In 1932, New York Times correspondent Walter Duranty, a shill for the Soviet Union, won the Pulitzer Prize for his reporting of the Ukrainian terror famine. Duranty's role in covering up that atrocity--the systematic starvation by the Soviets of as many as 10 million people--was to retail the lies fed to him by Josef Stalin's regime. The Soviet lies regurgitated by Duranty, and retailed by the Times to the public, helped grease the skids for U.S. diplomatic recognition of the Soviet Union in 1933--which in turn opened the spigots for aid and trade to the Communist behemoth.

In our September 8 issue, THE NEW AMERICAN reported that 70 years after the Pulitzer Committee became a party to this crime against humanity, "the push is on to have Duranty's Pulitzer Prize revoked due to the slanted and partisan nature of his reporting and his role in covering up the man-made famine." Earlier this year, the Ukrainian Congress Committee of America announced a campaign to have Duranty's Pulitzer revoked, noting that the Timesman not only covered up the truth but also "called other journalists outright liars for reporting about Ukraine's Famine Genocide." Since then, the Pulitzer Board has been buried beneath postcards and deluged with e-mails from around the globe urging that it withdraw the prize.

In July, the Pulitzer Prize Board asked the Times to examine Duranty's coverage of the Ukrainian terror famine. The paper, reeling from more recent scandals that undermined whatever credibility it once had, hired Columbia University history professor Mark von Hagen to make an independent assessment of Duranty's work. Von Hagen concluded that "the Pulitzer Prize [Duranty] received should be rescinded because of his 'lack of balance' in covering Stalin's government," reported the October 23 New York Times.

Von Hagen "described the coverage for which Mr. Duranty won the Pulitzer ... as a 'dull and largely uncritical recitation of Soviet sources,'" continued the Times. "That lack of balance and uncritical acceptance of Soviet sell-justification for its cruel and wasteful regime was a disservice to the American readers of The New York Times and the liberal values they subscribe to and to the historical experience of the peoples of the Russian and Soviet empires and their struggle for a better life," wrote the professor in an eight-page report.
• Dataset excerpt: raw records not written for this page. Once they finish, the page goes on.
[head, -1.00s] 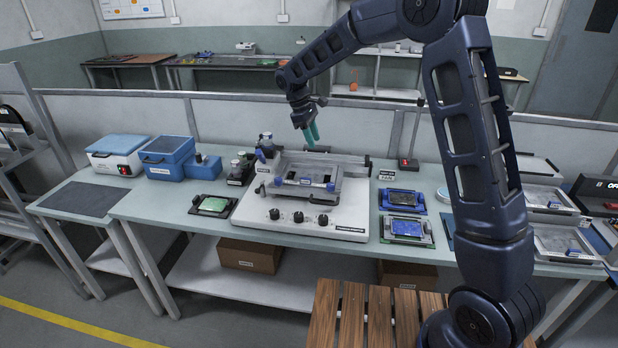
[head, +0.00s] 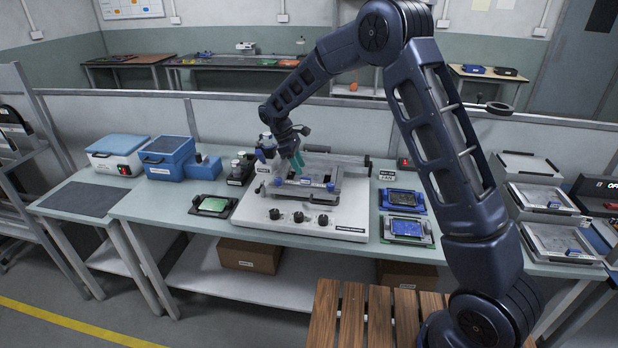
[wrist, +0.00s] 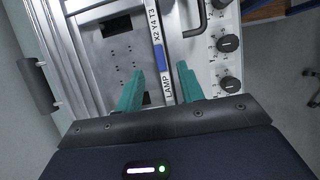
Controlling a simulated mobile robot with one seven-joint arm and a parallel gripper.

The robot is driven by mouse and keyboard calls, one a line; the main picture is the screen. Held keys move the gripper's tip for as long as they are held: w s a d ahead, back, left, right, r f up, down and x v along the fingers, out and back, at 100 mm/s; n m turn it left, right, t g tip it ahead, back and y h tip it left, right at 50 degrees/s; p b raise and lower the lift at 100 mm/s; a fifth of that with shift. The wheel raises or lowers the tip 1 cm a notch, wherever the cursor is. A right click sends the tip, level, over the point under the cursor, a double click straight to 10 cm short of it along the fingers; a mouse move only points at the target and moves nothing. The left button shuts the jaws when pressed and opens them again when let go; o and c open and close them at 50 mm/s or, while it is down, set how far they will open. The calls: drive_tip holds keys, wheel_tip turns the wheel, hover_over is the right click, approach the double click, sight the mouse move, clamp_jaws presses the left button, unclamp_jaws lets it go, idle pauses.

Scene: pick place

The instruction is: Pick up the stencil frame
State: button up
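The stencil printer (head: 262,210) is a white machine on the bench with several black knobs on its front. A silver stencil frame (wrist: 155,35) lies in it, and its near bar carries a blue patch and a label that seems to read "LAMP X2 Y4 T3". My gripper (wrist: 163,78) is open, with one green finger on each side of this bar. In the head view my gripper (head: 298,170) is low over the left part of the frame. I cannot tell whether the fingers touch the bar.
A black holder with a green board (head: 214,205) lies left of the printer, and blue and black board holders (head: 405,228) lie right. Bottles (head: 240,168) stand close at the printer's left. Several silver framed panels (head: 535,197) lie at the right.

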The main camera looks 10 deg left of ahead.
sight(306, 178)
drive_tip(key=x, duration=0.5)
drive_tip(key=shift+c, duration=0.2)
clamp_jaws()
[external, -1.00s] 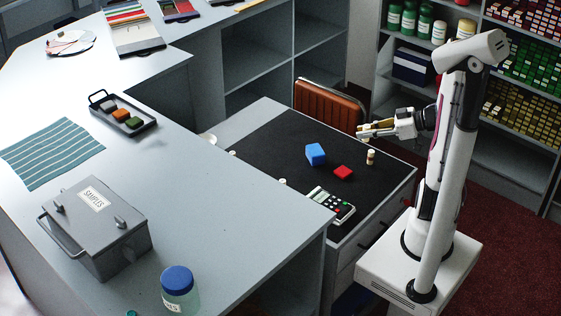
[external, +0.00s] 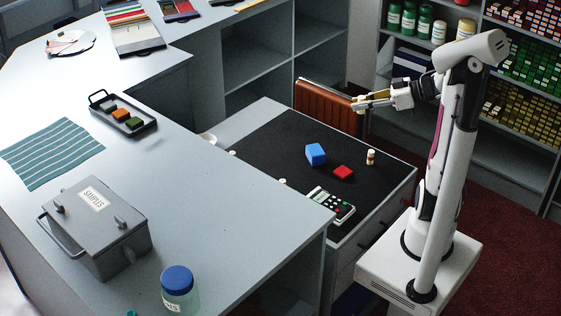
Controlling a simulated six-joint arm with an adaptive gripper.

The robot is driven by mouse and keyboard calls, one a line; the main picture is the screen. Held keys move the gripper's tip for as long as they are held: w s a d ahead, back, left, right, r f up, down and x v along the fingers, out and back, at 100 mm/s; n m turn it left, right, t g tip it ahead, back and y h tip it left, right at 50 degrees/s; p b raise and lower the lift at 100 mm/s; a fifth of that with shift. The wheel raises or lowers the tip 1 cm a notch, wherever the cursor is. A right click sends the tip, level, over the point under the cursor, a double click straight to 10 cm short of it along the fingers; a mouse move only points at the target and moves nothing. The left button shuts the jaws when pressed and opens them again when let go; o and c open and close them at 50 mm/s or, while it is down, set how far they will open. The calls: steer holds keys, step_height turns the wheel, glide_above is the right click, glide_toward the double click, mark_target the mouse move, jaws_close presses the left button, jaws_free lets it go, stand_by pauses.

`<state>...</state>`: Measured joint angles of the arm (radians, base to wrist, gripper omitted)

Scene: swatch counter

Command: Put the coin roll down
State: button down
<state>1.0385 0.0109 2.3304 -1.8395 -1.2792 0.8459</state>
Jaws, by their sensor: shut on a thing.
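My gripper (external: 361,102) is held in the air above the far edge of the black-topped desk, in front of the orange chair back. It is shut on a small tan thing that looks like the coin roll (external: 357,104). The fingers hide much of it, and its shape is hard to make out at this size. The black desk mat (external: 270,140) lies below and toward the camera, apart from the held thing.
On the mat are a blue block (external: 315,154), a red block (external: 343,172), a small upright tan-and-white cylinder (external: 370,157) and a calculator (external: 331,205). The orange chair (external: 325,105) stands behind the desk. The mat's far left part is clear.

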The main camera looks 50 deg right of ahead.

While von Hagen did not say in his report that Duranty's Pulitzer should be revoked, in an interview with the Times he said that the Pulitzer Board "should take it away for the greater honor and glory of The New York Times. He really was kind of a disgrace in the history of The New York Times." That Duranty was a collaborator in the rise of the most murderous dictator in history, making him an accessory in the deaths of millions of human beings, apparently had little to do with yon Hagen's recommendations.

The publisher of the Times, Arthur Sulzberger Jr., told the Pulitzer Board that it would respect a decision to take back the award, but suggested--incredibly--that such an overdue correction of the historical record would evoke the "Stalinist practice to airbrush purged figures out of official records and histories."

This is a bit like the proverb of the criminal who murders his parents and then pleads for leniency because he's an orphan. Nobody is suggesting that Duranty be cast down the memory hole, or that the actions of the Times and the Pulitzer Board be forgotten. Quite the contrary: Decent people want the full truth to be told, recognized and remembered--to the everlasting shame of all concerned, including the New York Times.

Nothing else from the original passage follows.